Art.4. De natuurlijke en rechtspersonen en de feitelijke verenigingen aan dewelke het gebruik van het identificatienummer van het Rijksregister van de natuurlijke personen niet erkend is of daartoe niet gemachtigd zijn, zijn ertoe gehouden, in de betrekkingen met de overheden beoogd in artikel 1 die hun zijn opgelegd door een wettelijke of reglementaire bepaling of krachtens een dergelijke bepaling voor het vervullen van de taken bepaald in artikel 2, de door die betrekkingen betroffen personen te identificeren door een nummer van zes cijfers gevolgd door twee letters.
Dat nummer omvat drie groepen van twee cijfers die in volgorde het jaar, de maand en de dag van de geboorte van betrokkene weergeven.

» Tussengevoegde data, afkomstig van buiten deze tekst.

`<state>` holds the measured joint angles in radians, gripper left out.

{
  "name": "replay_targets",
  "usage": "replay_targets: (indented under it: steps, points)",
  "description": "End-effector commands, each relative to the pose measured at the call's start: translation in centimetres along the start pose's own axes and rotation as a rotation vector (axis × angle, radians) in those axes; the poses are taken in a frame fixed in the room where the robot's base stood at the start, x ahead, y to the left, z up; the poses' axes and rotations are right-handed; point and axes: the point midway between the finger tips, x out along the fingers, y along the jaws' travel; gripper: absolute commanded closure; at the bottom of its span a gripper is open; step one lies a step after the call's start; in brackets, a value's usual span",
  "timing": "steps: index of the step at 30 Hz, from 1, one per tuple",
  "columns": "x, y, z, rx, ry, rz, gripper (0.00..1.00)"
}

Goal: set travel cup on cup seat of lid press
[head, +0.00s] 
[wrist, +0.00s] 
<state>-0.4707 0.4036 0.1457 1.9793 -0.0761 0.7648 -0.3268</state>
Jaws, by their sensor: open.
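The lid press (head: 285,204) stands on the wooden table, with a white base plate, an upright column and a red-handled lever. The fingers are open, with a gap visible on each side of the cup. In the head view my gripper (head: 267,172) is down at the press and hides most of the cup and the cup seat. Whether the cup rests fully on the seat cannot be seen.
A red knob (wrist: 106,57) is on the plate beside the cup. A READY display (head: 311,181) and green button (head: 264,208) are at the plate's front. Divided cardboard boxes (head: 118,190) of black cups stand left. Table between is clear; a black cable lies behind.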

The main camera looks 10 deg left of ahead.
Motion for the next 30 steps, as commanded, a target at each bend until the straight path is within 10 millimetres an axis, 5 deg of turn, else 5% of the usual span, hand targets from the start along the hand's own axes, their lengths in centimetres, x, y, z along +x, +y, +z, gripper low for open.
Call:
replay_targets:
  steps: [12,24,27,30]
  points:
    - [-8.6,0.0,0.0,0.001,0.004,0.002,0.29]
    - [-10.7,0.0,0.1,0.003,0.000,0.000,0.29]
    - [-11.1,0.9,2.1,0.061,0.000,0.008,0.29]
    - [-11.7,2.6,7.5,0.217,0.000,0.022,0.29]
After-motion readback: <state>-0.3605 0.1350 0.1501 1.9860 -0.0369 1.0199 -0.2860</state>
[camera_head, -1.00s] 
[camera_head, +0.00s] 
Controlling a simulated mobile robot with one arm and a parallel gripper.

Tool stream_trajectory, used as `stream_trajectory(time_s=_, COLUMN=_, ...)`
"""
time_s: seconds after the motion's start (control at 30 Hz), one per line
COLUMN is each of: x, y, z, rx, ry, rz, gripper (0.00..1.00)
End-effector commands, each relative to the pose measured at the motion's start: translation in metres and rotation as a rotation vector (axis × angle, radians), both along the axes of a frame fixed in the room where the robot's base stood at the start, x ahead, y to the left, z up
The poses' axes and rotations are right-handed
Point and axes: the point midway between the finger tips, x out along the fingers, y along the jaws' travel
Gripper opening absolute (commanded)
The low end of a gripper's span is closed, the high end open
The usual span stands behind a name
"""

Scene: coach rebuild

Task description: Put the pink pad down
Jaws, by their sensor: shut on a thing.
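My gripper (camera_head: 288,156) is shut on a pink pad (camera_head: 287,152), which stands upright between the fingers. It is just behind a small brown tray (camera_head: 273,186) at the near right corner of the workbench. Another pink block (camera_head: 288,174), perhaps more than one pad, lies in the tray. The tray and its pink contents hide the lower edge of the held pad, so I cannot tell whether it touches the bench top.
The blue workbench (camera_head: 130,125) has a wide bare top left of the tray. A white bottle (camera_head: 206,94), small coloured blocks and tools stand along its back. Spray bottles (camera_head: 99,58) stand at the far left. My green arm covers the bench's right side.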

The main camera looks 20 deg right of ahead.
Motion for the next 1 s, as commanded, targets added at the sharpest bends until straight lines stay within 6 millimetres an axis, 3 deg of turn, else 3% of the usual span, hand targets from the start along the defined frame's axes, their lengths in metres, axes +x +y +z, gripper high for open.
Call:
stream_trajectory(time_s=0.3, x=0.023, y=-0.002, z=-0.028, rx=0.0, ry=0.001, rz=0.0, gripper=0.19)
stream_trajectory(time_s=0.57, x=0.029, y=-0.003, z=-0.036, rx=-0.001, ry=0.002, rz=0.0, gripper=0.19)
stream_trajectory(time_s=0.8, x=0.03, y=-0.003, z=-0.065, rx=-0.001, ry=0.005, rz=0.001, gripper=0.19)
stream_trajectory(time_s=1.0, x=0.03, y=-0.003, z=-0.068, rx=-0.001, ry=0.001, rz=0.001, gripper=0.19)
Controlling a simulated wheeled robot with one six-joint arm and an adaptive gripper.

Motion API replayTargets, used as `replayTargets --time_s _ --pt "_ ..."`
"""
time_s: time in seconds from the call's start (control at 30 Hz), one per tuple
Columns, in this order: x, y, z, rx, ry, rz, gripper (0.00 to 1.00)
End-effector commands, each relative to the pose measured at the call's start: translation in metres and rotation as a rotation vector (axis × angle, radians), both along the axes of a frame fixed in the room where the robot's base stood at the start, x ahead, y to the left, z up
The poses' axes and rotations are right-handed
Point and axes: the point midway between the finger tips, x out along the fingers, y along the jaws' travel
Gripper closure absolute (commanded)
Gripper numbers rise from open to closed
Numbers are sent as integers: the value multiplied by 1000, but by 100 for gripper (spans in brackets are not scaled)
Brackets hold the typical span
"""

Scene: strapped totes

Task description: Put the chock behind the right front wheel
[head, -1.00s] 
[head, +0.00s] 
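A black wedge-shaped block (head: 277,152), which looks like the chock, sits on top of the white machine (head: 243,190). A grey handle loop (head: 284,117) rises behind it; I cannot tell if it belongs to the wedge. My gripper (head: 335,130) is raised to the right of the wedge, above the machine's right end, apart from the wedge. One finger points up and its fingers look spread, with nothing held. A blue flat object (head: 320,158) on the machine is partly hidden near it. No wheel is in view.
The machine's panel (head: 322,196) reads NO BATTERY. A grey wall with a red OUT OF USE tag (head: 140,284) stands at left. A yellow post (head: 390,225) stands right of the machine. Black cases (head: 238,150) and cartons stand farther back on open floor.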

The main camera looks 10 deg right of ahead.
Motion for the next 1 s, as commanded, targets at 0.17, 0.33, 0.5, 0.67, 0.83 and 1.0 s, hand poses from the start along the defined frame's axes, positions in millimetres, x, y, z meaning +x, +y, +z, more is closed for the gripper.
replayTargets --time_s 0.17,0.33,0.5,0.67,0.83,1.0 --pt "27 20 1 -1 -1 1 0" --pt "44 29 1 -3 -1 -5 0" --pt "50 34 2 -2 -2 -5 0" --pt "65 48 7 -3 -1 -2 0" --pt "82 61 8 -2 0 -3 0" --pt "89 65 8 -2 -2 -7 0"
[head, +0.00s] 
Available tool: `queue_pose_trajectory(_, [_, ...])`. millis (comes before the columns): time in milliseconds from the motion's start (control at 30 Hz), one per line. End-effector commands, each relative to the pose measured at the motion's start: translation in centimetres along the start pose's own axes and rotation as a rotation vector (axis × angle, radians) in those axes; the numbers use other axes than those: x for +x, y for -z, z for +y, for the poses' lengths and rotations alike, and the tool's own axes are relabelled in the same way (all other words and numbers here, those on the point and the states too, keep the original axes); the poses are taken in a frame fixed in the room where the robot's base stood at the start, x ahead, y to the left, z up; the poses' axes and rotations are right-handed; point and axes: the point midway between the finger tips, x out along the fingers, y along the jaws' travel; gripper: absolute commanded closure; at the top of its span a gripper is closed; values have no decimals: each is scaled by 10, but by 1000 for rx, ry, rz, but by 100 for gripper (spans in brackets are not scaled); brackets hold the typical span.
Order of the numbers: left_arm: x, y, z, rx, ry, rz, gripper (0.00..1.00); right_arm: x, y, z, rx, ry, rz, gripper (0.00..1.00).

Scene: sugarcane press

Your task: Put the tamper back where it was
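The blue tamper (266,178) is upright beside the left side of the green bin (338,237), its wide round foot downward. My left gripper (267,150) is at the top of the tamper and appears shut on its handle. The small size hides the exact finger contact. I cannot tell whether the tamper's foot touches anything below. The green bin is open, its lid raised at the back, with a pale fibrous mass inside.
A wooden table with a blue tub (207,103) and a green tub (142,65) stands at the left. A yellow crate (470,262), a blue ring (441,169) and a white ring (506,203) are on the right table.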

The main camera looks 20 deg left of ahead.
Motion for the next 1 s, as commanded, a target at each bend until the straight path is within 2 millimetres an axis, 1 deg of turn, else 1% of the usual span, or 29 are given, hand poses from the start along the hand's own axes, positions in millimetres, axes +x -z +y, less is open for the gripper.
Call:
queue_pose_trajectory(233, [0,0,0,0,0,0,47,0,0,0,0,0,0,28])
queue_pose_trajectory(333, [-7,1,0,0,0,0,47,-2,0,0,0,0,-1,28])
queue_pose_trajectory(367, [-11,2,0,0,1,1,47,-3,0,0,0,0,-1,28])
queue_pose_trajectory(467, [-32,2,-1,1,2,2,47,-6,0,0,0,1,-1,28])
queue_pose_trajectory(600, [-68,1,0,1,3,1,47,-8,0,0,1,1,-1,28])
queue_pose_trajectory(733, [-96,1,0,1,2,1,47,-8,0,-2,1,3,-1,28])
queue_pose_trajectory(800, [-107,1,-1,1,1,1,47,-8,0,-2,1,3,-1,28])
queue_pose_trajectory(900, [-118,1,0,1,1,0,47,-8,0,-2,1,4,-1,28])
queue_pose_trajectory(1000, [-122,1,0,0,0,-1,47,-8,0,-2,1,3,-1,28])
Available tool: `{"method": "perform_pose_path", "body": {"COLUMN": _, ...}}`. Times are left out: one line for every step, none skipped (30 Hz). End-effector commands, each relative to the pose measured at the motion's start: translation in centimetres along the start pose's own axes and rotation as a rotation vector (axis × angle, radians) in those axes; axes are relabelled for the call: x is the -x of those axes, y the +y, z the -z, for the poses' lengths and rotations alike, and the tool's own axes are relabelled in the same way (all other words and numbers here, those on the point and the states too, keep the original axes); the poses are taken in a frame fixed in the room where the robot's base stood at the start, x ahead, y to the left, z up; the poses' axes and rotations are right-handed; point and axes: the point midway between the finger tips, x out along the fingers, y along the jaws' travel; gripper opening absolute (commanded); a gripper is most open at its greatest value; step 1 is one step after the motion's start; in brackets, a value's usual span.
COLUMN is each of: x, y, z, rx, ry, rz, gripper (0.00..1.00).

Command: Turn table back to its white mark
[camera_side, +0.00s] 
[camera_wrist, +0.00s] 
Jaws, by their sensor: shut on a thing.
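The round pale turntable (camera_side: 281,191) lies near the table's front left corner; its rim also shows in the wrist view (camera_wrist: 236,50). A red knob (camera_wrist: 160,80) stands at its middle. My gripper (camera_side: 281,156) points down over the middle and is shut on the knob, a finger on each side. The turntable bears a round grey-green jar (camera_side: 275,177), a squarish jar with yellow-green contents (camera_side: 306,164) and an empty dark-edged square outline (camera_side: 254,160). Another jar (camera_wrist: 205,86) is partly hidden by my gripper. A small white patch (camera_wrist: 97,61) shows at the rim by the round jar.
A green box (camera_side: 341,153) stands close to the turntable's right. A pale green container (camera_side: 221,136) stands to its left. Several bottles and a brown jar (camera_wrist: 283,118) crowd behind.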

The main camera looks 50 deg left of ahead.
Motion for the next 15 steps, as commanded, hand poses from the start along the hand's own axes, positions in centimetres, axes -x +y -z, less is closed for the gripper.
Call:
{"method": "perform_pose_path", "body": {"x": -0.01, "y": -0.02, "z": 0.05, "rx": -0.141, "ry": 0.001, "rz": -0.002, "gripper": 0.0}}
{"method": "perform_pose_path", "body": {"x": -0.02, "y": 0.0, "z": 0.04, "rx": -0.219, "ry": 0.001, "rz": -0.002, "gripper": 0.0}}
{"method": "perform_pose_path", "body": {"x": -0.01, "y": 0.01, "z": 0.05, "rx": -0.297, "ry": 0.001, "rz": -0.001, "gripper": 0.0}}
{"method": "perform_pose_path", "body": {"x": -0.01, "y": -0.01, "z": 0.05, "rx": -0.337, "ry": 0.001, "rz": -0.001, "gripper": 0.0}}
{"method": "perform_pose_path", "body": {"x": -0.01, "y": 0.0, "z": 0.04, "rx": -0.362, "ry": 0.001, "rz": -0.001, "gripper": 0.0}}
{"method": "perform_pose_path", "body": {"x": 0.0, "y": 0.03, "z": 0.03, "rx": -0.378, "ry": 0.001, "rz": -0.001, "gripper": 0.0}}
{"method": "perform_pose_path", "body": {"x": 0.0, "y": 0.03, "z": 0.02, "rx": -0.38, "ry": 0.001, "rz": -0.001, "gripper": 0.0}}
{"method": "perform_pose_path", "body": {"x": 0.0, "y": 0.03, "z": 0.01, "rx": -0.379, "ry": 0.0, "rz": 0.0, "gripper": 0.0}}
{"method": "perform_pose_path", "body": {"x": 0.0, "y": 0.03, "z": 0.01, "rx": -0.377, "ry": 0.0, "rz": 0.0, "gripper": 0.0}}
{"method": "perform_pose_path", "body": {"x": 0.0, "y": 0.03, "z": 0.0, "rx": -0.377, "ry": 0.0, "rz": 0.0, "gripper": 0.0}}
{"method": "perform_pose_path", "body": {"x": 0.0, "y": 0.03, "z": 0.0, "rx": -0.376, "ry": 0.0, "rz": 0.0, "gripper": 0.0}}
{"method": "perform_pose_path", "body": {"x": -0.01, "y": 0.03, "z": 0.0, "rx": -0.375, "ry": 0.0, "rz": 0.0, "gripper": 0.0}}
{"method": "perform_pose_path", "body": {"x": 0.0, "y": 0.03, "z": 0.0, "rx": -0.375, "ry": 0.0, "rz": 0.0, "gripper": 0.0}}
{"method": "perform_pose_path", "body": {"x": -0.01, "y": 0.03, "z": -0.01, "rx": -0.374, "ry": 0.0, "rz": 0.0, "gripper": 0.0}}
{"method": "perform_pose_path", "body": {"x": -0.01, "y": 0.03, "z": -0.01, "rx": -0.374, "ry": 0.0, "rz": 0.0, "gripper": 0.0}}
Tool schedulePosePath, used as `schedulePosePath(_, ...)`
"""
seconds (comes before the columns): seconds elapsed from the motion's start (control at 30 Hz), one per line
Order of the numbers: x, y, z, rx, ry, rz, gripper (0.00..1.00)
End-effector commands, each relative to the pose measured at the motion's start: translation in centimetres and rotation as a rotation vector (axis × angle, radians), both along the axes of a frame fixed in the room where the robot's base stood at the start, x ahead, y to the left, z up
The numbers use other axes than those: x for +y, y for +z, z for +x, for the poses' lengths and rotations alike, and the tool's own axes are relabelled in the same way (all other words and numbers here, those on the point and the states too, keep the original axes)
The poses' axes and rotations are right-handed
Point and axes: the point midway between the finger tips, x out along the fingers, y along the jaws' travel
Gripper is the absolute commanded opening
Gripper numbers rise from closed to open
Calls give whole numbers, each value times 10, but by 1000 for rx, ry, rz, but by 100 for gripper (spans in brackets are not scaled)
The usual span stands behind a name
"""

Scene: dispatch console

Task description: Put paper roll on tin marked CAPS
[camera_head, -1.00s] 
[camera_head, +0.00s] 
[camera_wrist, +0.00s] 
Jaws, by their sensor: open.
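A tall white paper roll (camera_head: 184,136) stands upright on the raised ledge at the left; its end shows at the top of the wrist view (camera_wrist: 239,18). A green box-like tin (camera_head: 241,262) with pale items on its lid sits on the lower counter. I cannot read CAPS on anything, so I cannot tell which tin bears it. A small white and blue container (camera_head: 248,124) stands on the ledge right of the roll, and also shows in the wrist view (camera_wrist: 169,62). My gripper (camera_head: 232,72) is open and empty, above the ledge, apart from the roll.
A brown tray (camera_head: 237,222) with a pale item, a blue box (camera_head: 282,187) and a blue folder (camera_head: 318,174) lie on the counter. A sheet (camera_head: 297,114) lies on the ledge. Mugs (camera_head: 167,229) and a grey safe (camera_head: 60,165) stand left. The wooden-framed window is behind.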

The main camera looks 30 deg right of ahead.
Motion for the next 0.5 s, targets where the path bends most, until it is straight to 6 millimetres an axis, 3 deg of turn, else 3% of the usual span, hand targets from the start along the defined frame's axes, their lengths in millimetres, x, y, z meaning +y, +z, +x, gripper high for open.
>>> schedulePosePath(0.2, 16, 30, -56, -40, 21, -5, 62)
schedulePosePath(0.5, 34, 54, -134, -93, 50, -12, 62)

De letters worden toegekend in alfabetische volgorde en bewerkstelligen, binnen een zelfde bestand, een onderscheid tussen de personen die op dezelfde dag geboren zijn;
Voor de toepassing van het eerste lid dient niet als gebruikmaking waarvoor een machtiging is vereist te worden beschouwd:
1° het gebruik van het identificatienummer van het Rijksregister door de natuurlijke persoon op wie het betrekking heeft;
2° de vermelding van het identificatienummer van het Rijksregister van de natuurlijke personen als antwoord op een mededeling die dat nummer vermeldt en gedaan is door een overheid beoogd in artikel 1.
Art.5. Dit besluit treedt in werking de dag waarop het in het Belgisch Staatsblad wordt bekendgemaakt.
Art. 6. Onze Minister van Justitie, Onze Minister van Openbaar Ambt, Onze Minister van Sociale Zaken, Onze Staatssecretaris voor Pensioenen en Onze Staatssecretaris voor Openbaar Ambt zijn, ieder wat hem betreft, belast met de uitvoering van dit besluit.